The campaign, which raised funds on Kickstarter, was the brainchild of the Amplifier Foundation, an organisation that partners with artists to promote grassroots movements (Ernesto Yerena/Ayse Gürsöz)

When asked if she was concerned that the image depicted merely one version of a Muslim woman, Mahjebin said it did, but in this context, it was appropriate.

“I think for the artist to really show and represent a Muslim woman, the most obvious is to show a Muslim woman wearing the hijab,” she said. “Because when a Muslim woman dons that piece of clothing, she’s not just practising an opinion in her faith. Wearing the hijab goes to the idea that people, whether voluntarily or involuntarily, have to don their identity on their physical bodies.”

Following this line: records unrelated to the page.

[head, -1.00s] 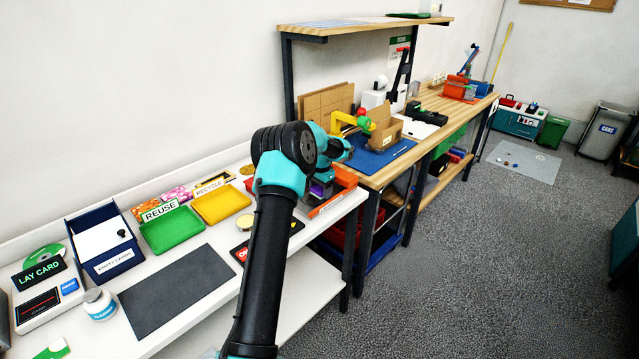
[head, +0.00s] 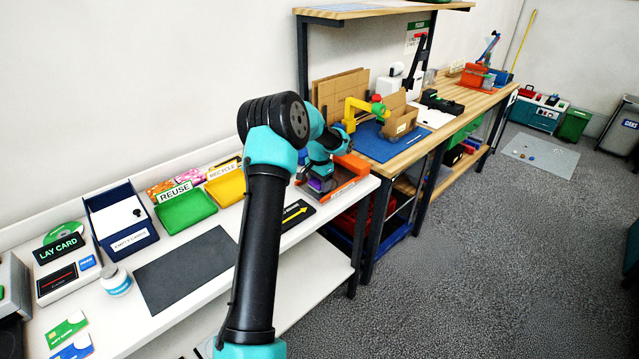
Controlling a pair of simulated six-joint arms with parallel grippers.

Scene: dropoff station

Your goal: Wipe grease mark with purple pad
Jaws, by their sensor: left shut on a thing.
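My left gripper (head: 318,187) points down at the right end of the white counter (head: 325,212), beside the orange-edged tray (head: 349,188). It is shut on the purple pad (head: 322,184), of which only a small part shows between the fingers. I cannot tell whether the pad touches the surface under it. I cannot make out the grease mark; my left arm covers part of the counter. My right gripper is out of view.
The wooden workbench (head: 420,150) adjoins at the right, with cardboard and a blue mat.

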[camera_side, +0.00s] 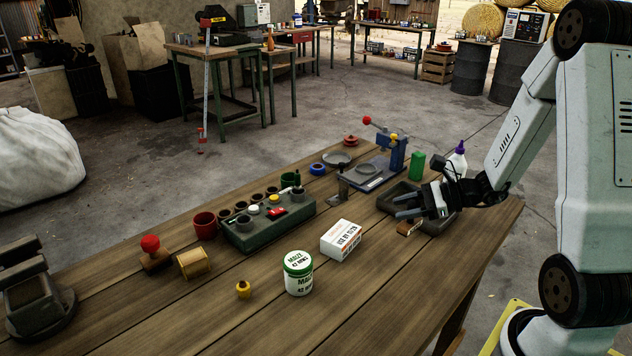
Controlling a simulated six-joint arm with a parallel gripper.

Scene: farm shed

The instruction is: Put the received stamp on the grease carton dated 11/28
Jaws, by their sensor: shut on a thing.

Wearing the flag on the body is part of that, Mahjebin said. “It’s not just her wearing a headscarf, it’s her wearing a headscarf of the American flag, which is her saying, my religion is so important to me and I wear it on my head and represent it every day, but my identity as an American is also important to me, and I wear that on my head as well.”

Although women who wear the hijab are more frequent targets of racism and abuse and are far more vulnerable than Muslim women who do not wear it, Mahjebin said the image, to her, represents strength. “It’s strength despite vulnerability,” she said. 

It’s that strength and power that Fairey says he had been attempting to capture with the image.

“The image of American flag hijab is very powerful because it reminds people that freedom of religion is a founding principle of the United States and that there is a history of welcoming people to the United States who have faced religious persecution in their homelands,” Fairey told MEE. “We chose the name 'We The People' for the campaign to reference the constitution and US history but also to emphasise that “WE” includes everyone. The things Donald Trump has said about monitoring and banning Muslims are in my opinion, fear mongering and totally un-American.”

The We the People campaign posters are available for free download for printing.